GIVEN TASK: Find each line holding "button" and copy it out.
--
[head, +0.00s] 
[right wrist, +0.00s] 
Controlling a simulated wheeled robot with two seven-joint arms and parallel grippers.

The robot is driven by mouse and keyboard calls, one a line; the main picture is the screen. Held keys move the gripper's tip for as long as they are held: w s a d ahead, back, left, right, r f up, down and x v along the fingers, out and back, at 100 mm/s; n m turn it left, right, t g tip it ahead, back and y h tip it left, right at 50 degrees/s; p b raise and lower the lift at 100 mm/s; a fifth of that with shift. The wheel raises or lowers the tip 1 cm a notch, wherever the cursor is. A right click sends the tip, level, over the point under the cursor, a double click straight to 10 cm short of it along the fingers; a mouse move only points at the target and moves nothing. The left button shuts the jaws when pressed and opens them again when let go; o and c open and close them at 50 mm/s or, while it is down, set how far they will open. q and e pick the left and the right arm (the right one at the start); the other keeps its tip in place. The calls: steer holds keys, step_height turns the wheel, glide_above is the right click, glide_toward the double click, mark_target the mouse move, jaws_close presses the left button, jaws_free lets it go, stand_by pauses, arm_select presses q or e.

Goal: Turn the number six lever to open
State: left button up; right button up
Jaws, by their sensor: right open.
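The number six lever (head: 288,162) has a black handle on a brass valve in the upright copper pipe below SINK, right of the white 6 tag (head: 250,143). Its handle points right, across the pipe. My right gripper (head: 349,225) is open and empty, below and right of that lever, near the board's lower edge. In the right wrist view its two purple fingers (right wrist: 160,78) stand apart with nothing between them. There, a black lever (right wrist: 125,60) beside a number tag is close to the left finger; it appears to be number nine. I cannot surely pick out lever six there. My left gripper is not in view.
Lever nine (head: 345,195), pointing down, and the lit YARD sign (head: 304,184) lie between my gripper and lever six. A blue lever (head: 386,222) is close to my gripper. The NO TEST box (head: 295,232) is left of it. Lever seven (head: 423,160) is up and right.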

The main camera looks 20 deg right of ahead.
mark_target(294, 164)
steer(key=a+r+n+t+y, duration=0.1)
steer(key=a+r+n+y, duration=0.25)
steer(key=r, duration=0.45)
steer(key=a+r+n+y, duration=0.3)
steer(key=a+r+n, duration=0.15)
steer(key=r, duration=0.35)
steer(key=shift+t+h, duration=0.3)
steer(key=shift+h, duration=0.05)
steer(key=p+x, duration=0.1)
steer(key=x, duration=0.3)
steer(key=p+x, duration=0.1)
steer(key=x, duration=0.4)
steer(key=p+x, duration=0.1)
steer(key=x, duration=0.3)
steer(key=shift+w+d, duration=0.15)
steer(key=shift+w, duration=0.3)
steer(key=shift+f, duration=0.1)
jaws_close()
--
EXPECTED ANSWER:
The robot is driven by mouse and keyboard calls, one a line; the main picture is the screen. Held keys move the gripper's tip for as long as they are held: w s a d ahead, back, left, right, r f up, down and x v along the fingers, out and back, at 100 mm/s; n m turn it left, right, t g tip it ahead, back and y h tip it left, right at 50 degrees/s; p b raise and lower the lift at 100 mm/s; a fifth of that with shift. The wheel raises or lowers the tip 1 cm a notch, wherever the cursor is. A right click sends the tip, level, over the point under the cursor, a double click straight to 10 cm short of it along the fingers; a mouse move only points at the target and moves nothing. The left button shuts the jaws when pressed and opens them again when let go; o and c open and close them at 50 mm/s or, while it is down, set how far they will open. q and e pick the left and the right arm (the right one at the start); the other keeps its tip in place. The calls: steer holds keys, step_height turns the wheel, glide_above is the right click, glide_toward the double click, mark_target the mouse move, jaws_close presses the left button, jaws_free lets it go, stand_by pauses, arm_select presses q or e.
State: left button up; right button up

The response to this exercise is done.